Pero aparte de racistas, estos
nacionalismos tenían (como no podía ser de otra manera) un marcado carácter
burgués. No es causalidad que estos nacionalismos surgieran en las zonas donde
se asentaba la burguesía más pujante de la Península Ibérica por aquel
entonces. Y tampoco es casualidad que se empezaran a desarrollar justo a partir
de 1808, cuando España empieza a perder su imperio colonial y se radicalizasen
y tomaran un cariz separatista a partir del «Desastre de 1898» cuando se pierde
prácticamente todo lo que quedaba del Imperio Español. No es casualidad porque
las inmensas fortunas que las burguesías vasca y catalana (la gallega las sigue
muy de lejos) llegaron a acumular las consiguieron a expensas del imperialismo
español, ése que tanto odian nuestros nacionalistas periféricos. De hecho, un
poco antes del «Desastre del 98» el capital catalán era uno de los principales
inversores en Cuba, Puerto Rico y República Dominicana, de ahí que hoy día
abunde tanto apellido catalán en el Caribe (Pujol, Balaguer, etc.). Por otra parte,
la recurrencia de apellidos vascos entre la oligarquía latinoamericana (Uribe,
Gortari, etc.) evidencia que a la burguesía vasca tampoco le fue mal haciendo
negocios en el seno del Imperio Español. Por otra parte, es interesante
observar que, pese a su desprecio por el sur de la península, la burguesía del
norte no hacía ascos a los recursos agrícolas y pesqueros de la España
meridional y que fue esta burguesía predominantemente la que acumuló el
suficiente capital como para adquirir tierras procedentes de las
desamortizaciones, razón por la cual, incluso hoy día, buena parte de los
«señoritos andaluces» tienen apellidos vascos y catalanes. No es casual que las
más conocidas marcas comerciales de productos típicos de Andalucía y
Extremadura sean apellidos como Ybarra, Elosúa, Zulueta, Carbonell, etc. Y
recordemos que fue precisamente la burguesía que se benefició de las
desamortizaciones la que consolidó el caciquismo que mató de hambre al
jornalero andaluz.
Otro rasgo determinante de estos
nacionalismos del norte peninsular es su furibunda religiosidad. Es interesante
comprobar que precisamente fue el Norte montañoso, rural y aislado, frente al
Sur y al Levante más abiertos al cosmopolitismo y a las influencias foráneas,
donde la Iglesia Católica urdió ese plan de limpieza étnica que fue la llamada
«Reconquista». De ahí que los nacionalistas de esas zonas piensen que la
auténtica fe cristiana esté en ese norte mítico no contaminado por la sangre
sarracena. Así, no es raro que Arana, católico fanático, afirmara que
«el bizkaíno que vive en las
montañas, que es el verdadero bizkaíno es, por natural carácter, religioso
(asistid a una misa por aldea apartada y quedaréis edificados); el español que
habita lejos de las poblaciones, o es fanático o es impío (ejemplos de lo
primero en cualquier región española; de lo segundo entre los bandidos
andaluces, que usan escapulario, y de lo tercero, aquí en Bizkaya, en Sestao
donde todos los españoles, que no son pocos, son librepensadores).»

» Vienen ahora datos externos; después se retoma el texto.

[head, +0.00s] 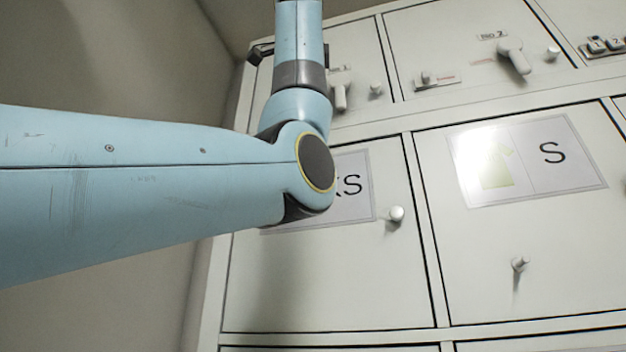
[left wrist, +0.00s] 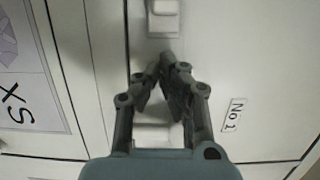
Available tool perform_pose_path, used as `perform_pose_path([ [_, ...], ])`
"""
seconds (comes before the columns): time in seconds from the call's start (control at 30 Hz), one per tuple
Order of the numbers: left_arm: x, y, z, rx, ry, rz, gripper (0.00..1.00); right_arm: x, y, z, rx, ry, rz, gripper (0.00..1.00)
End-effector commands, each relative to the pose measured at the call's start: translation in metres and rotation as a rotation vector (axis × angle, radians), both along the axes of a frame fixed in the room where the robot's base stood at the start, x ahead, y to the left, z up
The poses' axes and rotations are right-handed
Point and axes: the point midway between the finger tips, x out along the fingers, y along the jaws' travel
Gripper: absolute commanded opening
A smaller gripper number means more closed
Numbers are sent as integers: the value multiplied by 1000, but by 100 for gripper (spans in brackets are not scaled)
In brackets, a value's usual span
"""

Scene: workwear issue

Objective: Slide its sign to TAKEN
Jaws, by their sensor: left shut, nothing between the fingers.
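My left gripper (left wrist: 166,62) is in front of the door labelled No 1 (left wrist: 232,115) in the left wrist view. Its dark fingertips are together with nothing between them. A pale raised block (left wrist: 163,18), possibly the door's sliding sign, lies just beyond the tips; no lettering is readable, and I cannot tell if they touch it. A pale handle (left wrist: 152,131) is partly hidden behind the fingers. In the head view my left arm covers the left part of door No 1 (head: 354,50). Its sign is not visible there. My right gripper is not in view.
Door No 1 has a drooping handle (head: 341,92) and a knob (head: 376,88). Below are XS (head: 352,186) and S (head: 550,152) doors with protruding knobs.

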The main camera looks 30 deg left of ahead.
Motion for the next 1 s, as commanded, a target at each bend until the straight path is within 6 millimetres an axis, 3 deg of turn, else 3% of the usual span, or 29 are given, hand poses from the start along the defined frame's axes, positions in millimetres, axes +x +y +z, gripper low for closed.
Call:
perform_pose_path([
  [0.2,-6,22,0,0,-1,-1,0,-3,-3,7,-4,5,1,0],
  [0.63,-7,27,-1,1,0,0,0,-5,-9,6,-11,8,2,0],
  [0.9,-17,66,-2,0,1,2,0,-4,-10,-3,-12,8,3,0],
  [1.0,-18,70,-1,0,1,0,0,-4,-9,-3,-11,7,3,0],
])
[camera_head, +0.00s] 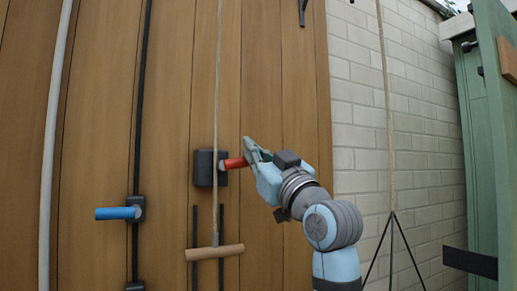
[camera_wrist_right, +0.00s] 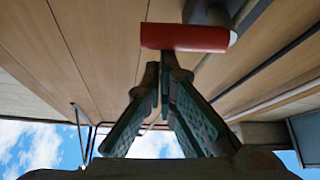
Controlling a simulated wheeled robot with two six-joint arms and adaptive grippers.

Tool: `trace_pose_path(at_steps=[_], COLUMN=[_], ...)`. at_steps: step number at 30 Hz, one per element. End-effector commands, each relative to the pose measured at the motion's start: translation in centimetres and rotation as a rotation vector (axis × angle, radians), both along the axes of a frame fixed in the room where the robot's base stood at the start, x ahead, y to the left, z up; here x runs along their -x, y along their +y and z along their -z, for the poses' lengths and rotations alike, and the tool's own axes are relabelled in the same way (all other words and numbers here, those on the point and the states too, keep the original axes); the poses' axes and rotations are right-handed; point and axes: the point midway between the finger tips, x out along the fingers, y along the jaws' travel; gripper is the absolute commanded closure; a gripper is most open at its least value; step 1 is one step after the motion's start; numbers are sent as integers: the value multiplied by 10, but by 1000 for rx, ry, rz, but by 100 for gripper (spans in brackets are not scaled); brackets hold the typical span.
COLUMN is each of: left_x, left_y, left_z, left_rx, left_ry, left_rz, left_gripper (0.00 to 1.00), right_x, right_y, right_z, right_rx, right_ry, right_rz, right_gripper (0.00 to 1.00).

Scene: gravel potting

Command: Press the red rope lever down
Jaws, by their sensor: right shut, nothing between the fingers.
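The red lever (camera_head: 235,163) is a short red cylinder that sticks out of a dark block (camera_head: 204,168) on the wooden wall. It lies roughly level. My right gripper (camera_head: 250,146) is at the lever's free end, with its fingers showing slightly above it. In the right wrist view the red lever (camera_wrist_right: 185,37) lies across the picture just past the shut fingertips (camera_wrist_right: 165,72). The fingers hold nothing. I cannot tell whether they touch the lever. My left gripper is not in view.
A blue lever (camera_head: 119,213) sticks out at the left on a dark pole. A rope (camera_head: 218,90) runs down past the dark block to a wooden bar (camera_head: 214,253). A white brick wall (camera_head: 400,130) and a green structure (camera_head: 490,120) stand at the right.

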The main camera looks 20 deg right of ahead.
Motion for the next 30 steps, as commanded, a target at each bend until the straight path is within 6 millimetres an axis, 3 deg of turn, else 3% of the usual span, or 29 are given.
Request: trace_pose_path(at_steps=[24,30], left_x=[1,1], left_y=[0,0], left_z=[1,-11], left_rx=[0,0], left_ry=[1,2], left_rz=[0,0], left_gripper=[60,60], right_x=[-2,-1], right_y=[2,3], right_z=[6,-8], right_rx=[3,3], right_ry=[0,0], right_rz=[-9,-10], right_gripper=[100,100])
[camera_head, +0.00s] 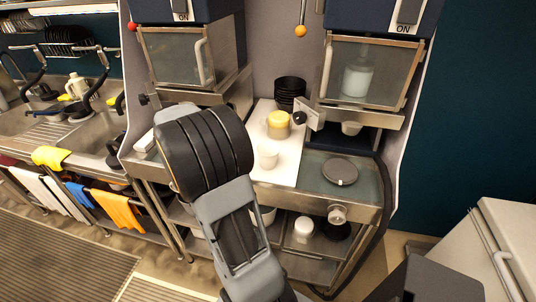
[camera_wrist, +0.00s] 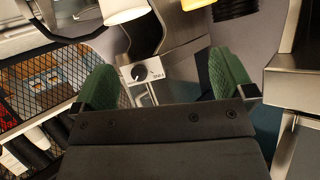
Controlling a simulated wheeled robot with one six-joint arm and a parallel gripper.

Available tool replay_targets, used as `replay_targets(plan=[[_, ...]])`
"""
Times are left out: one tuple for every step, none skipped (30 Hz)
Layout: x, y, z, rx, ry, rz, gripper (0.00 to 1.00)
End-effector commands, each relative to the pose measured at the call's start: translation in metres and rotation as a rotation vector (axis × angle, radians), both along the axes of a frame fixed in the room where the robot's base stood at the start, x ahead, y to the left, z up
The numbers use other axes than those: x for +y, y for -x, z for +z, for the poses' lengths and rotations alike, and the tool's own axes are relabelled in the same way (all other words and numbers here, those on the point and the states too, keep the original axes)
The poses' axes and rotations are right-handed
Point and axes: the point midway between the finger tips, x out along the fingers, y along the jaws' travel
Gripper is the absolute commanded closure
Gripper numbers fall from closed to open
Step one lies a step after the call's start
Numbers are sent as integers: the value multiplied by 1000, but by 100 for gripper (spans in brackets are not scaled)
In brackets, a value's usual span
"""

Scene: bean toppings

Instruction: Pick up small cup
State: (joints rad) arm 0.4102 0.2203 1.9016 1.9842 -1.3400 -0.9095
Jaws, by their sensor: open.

Igualmente es muy notable la
conexión de estos nacionalismos norteños y el carlismo, ideología reaccionaria
y clerical que tuvo especial preponderancia en el norte peninsular, ya que el
principal núcleo de irradiación de ideas liberales era Cádiz, donde, como
sabemos, se aprobó la primera Constitución liberal en 1812. De ahí que buena
parte del odio hacia el Sur profesado por nacionalistas como Arana, que era
hijo de un militar carlista, venga en parte del odio hacia las ideas liberales.
Ello explica que éste llegue a afirmar lo que sigue:
«El masonismo o liberalismo no ha
penetrado en nuestra Bizkaya por sí solo, ni se ha aplicado aún a nuestras
instituciones. Hase introducido con el extranjerismo (…)»
«Contad y examinad a los maketos
que invaden el territorio bizkaíno: el noventa por ciento son con seguridad
liberales; de esos noventa, unos sesenta serán antes de un mes republicanos,
los demás o monárquicos, o socialistas o anarquistas.»
Tampoco es extraña la defensa a
ultranza que hace Arana de la Compañía de Jesús, principal foco de la reacción
en el siglo XIX y comienzos del XX y enemiga acérrima del liberalismo y el
republicanismo:
«Un grande hombre engendró la
raza vasca: Ignacio de Loyola. Su obra fue aún más grande: la Compañía de
Jesús. Verdaderamente, todo cristiano debe como tal, venerarlos; todo vasco
debe, por ser vasco, amarlos. Pero ¿qué les deberá el vasco a quienes los
aborrecen, les silban, les apedrean y los persiguen?»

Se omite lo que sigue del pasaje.